■ **What you are asked to do**
Repeat the whole listing exactly.

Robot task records
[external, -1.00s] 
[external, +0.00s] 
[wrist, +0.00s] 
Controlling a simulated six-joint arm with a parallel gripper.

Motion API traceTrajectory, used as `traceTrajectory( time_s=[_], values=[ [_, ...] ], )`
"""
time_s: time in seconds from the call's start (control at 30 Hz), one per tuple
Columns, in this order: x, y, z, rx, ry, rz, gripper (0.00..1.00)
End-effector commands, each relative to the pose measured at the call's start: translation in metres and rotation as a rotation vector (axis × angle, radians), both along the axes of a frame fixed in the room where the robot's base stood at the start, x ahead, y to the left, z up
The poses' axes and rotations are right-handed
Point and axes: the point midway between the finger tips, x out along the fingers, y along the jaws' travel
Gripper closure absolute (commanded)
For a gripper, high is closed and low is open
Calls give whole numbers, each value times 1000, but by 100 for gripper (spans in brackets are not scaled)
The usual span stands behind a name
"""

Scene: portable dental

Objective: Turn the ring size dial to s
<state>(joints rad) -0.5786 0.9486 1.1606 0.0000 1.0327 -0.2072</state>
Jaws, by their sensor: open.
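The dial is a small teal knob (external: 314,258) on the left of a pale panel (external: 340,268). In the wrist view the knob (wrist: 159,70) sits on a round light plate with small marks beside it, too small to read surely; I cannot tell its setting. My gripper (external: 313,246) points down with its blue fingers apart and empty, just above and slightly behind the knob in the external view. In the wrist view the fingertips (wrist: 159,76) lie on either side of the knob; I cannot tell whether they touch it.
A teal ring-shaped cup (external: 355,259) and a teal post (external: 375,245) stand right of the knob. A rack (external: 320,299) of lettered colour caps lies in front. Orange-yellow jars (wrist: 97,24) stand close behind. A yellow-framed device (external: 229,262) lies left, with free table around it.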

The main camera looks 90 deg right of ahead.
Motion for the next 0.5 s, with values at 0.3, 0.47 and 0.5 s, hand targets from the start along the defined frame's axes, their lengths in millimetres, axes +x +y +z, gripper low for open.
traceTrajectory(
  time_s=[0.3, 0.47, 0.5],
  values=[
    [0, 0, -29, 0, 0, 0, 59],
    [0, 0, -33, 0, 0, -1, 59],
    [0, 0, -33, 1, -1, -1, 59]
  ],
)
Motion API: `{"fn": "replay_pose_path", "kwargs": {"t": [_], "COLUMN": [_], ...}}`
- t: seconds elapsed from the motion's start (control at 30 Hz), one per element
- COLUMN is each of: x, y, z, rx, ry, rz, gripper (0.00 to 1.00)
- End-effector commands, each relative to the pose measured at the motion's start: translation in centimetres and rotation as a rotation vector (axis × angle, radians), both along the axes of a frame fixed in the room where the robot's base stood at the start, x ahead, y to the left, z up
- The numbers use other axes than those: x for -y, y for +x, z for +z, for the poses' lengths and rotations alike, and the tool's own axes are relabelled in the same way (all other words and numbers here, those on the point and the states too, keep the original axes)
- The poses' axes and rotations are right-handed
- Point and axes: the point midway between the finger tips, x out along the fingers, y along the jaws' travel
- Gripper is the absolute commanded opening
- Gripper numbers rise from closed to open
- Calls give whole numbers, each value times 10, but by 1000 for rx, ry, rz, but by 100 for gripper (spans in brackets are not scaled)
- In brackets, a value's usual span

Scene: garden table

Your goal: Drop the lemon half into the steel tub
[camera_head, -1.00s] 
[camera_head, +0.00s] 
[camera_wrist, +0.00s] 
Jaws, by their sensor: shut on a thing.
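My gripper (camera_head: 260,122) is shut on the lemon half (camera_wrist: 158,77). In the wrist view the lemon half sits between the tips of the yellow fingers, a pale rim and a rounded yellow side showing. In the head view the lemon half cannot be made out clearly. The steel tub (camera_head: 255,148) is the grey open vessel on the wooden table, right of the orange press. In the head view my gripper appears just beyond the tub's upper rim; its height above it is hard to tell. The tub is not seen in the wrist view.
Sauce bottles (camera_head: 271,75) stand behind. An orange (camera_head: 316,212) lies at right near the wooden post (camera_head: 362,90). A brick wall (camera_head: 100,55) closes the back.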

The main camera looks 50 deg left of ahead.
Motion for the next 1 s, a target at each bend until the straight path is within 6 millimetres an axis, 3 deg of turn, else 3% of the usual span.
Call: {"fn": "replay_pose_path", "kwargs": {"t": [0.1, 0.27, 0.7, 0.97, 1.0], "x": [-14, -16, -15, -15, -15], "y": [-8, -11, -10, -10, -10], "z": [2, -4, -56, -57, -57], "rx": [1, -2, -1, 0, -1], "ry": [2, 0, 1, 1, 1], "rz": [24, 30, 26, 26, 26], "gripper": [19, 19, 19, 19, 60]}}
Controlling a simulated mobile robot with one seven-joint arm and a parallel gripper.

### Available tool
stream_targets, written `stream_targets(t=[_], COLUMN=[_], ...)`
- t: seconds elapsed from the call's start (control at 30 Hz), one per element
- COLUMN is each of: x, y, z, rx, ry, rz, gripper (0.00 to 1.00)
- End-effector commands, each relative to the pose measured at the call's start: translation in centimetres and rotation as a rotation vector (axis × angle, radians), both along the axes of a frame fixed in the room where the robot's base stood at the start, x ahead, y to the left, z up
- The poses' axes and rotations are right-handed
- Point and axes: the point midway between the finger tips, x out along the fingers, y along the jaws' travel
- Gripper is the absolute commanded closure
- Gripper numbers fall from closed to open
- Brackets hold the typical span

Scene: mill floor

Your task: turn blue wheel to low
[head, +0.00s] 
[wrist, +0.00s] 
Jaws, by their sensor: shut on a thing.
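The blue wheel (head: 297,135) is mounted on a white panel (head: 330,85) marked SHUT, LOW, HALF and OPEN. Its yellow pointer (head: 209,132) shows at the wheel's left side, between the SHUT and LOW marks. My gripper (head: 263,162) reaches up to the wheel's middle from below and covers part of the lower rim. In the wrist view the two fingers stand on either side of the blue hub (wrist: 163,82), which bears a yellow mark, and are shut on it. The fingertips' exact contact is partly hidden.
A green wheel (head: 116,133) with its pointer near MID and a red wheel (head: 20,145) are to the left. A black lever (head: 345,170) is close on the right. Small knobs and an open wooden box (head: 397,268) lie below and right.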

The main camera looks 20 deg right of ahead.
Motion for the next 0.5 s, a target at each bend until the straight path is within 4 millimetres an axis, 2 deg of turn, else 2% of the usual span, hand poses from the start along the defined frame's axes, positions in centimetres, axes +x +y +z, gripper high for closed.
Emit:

■ **Full response**
[external, -1.00s] 
[external, +0.00s] 
[wrist, +0.00s] 
Controlling a simulated six-joint arm with a parallel gripper.

Motion API traceTrajectory, used as `traceTrajectory( time_s=[_], values=[ [_, ...] ], )`
"""
time_s: time in seconds from the call's start (control at 30 Hz), one per tuple
Columns, in this order: x, y, z, rx, ry, rz, gripper (0.00..1.00)
End-effector commands, each relative to the pose measured at the call's start: translation in metres and rotation as a rotation vector (axis × angle, radians), both along the axes of a frame fixed in the room where the robot's base stood at the start, x ahead, y to the left, z up
The poses' axes and rotations are right-handed
Point and axes: the point midway between the finger tips, x out along the fingers, y along the jaws' travel
Gripper closure absolute (commanded)
For a gripper, high is closed and low is open
Calls give whole numbers, each value times 1000, but by 100 for gripper (spans in brackets are not scaled)
The usual span stands behind a name
"""

Scene: portable dental

Objective: Turn the ring size dial to s
<state>(joints rad) -0.5786 0.9486 1.1606 0.0000 1.0327 -0.2072</state>
Jaws, by their sensor: open.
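The dial is a small teal knob (external: 314,258) on the left of a pale panel (external: 340,268). In the wrist view the knob (wrist: 159,70) sits on a round light plate with small marks beside it, too small to read surely; I cannot tell its setting. My gripper (external: 313,246) points down with its blue fingers apart and empty, just above and slightly behind the knob in the external view. In the wrist view the fingertips (wrist: 159,76) lie on either side of the knob; I cannot tell whether they touch it.
A teal ring-shaped cup (external: 355,259) and a teal post (external: 375,245) stand right of the knob. A rack (external: 320,299) of lettered colour caps lies in front. Orange-yellow jars (wrist: 97,24) stand close behind. A yellow-framed device (external: 229,262) lies left, with free table around it.

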The main camera looks 90 deg right of ahead.
Motion for the next 0.5 s, with values at 0.3, 0.47 and 0.5 s, hand targets from the start along the defined frame's axes, their lengths in millimetres, axes +x +y +z, gripper low for open.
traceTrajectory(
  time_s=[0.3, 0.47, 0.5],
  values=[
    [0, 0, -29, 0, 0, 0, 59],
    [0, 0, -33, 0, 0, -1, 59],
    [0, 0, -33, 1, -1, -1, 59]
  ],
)
Motion API: `{"fn": "replay_pose_path", "kwargs": {"t": [_], "COLUMN": [_], ...}}`
- t: seconds elapsed from the motion's start (control at 30 Hz), one per element
- COLUMN is each of: x, y, z, rx, ry, rz, gripper (0.00 to 1.00)
- End-effector commands, each relative to the pose measured at the motion's start: translation in centimetres and rotation as a rotation vector (axis × angle, radians), both along the axes of a frame fixed in the room where the robot's base stood at the start, x ahead, y to the left, z up
- The numbers use other axes than those: x for -y, y for +x, z for +z, for the poses' lengths and rotations alike, and the tool's own axes are relabelled in the same way (all other words and numbers here, those on the point and the states too, keep the original axes)
- The poses' axes and rotations are right-handed
- Point and axes: the point midway between the finger tips, x out along the fingers, y along the jaws' travel
- Gripper is the absolute commanded opening
- Gripper numbers rise from closed to open
- Calls give whole numbers, each value times 10, but by 1000 for rx, ry, rz, but by 100 for gripper (spans in brackets are not scaled)
- In brackets, a value's usual span

Scene: garden table

Your goal: Drop the lemon half into the steel tub
[camera_head, -1.00s] 
[camera_head, +0.00s] 
[camera_wrist, +0.00s] 
Jaws, by their sensor: shut on a thing.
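My gripper (camera_head: 260,122) is shut on the lemon half (camera_wrist: 158,77). In the wrist view the lemon half sits between the tips of the yellow fingers, a pale rim and a rounded yellow side showing. In the head view the lemon half cannot be made out clearly. The steel tub (camera_head: 255,148) is the grey open vessel on the wooden table, right of the orange press. In the head view my gripper appears just beyond the tub's upper rim; its height above it is hard to tell. The tub is not seen in the wrist view.
Sauce bottles (camera_head: 271,75) stand behind. An orange (camera_head: 316,212) lies at right near the wooden post (camera_head: 362,90). A brick wall (camera_head: 100,55) closes the back.

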The main camera looks 50 deg left of ahead.
Motion for the next 1 s, a target at each bend until the straight path is within 6 millimetres an axis, 3 deg of turn, else 3% of the usual span.
Call: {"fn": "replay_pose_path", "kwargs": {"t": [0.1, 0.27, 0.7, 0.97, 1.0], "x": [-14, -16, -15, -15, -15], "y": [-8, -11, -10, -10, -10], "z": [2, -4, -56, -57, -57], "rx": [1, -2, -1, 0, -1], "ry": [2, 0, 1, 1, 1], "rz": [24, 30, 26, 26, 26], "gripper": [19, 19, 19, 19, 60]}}
Controlling a simulated mobile robot with one seven-joint arm and a parallel gripper.

### Available tool
stream_targets, written `stream_targets(t=[_], COLUMN=[_], ...)`
- t: seconds elapsed from the call's start (control at 30 Hz), one per element
- COLUMN is each of: x, y, z, rx, ry, rz, gripper (0.00 to 1.00)
- End-effector commands, each relative to the pose measured at the call's start: translation in centimetres and rotation as a rotation vector (axis × angle, radians), both along the axes of a frame fixed in the room where the robot's base stood at the start, x ahead, y to the left, z up
- The poses' axes and rotations are right-handed
- Point and axes: the point midway between the finger tips, x out along the fingers, y along the jaws' travel
- Gripper is the absolute commanded closure
- Gripper numbers fall from closed to open
- Brackets hold the typical span

Scene: mill floor

Your task: turn blue wheel to low
[head, +0.00s] 
[wrist, +0.00s] 
Jaws, by their sensor: shut on a thing.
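The blue wheel (head: 297,135) is mounted on a white panel (head: 330,85) marked SHUT, LOW, HALF and OPEN. Its yellow pointer (head: 209,132) shows at the wheel's left side, between the SHUT and LOW marks. My gripper (head: 263,162) reaches up to the wheel's middle from below and covers part of the lower rim. In the wrist view the two fingers stand on either side of the blue hub (wrist: 163,82), which bears a yellow mark, and are shut on it. The fingertips' exact contact is partly hidden.
A green wheel (head: 116,133) with its pointer near MID and a red wheel (head: 20,145) are to the left. A black lever (head: 345,170) is close on the right. Small knobs and an open wooden box (head: 397,268) lie below and right.

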The main camera looks 20 deg right of ahead.
Motion for the next 0.5 s, a target at each bend until the straight path is within 4 millimetres an axis, 2 deg of turn, else 2% of the usual span, hand poses from the start along the defined frame's axes, positions in centimetres, axes +x +y +z, gripper high for closed.
Emit:

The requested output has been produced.